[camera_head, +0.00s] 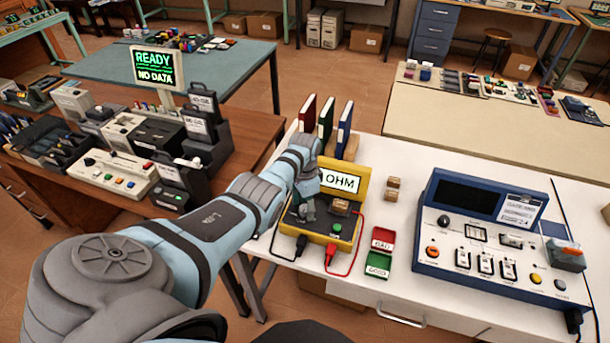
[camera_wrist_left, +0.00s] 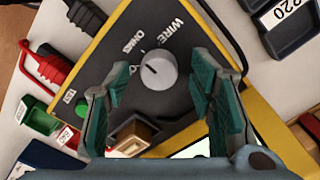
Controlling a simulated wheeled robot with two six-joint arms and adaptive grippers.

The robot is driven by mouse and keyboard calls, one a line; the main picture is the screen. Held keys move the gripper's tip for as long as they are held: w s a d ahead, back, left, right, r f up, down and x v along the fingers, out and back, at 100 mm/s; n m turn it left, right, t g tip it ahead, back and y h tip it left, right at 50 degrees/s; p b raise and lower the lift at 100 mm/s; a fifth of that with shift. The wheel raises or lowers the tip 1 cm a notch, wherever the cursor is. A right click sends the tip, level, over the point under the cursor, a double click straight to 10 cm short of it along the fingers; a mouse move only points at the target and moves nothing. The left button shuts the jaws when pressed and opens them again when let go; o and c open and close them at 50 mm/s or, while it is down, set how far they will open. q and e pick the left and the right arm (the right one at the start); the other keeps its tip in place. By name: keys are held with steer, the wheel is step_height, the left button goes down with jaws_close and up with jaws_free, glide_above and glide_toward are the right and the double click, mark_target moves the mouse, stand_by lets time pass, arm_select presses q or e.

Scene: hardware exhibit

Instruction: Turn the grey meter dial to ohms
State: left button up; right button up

• [WRITTEN INSTRUCTION]: Each line that holds the string "right" counts once; give the total and nothing else.

• [THE RESPONSE]: 2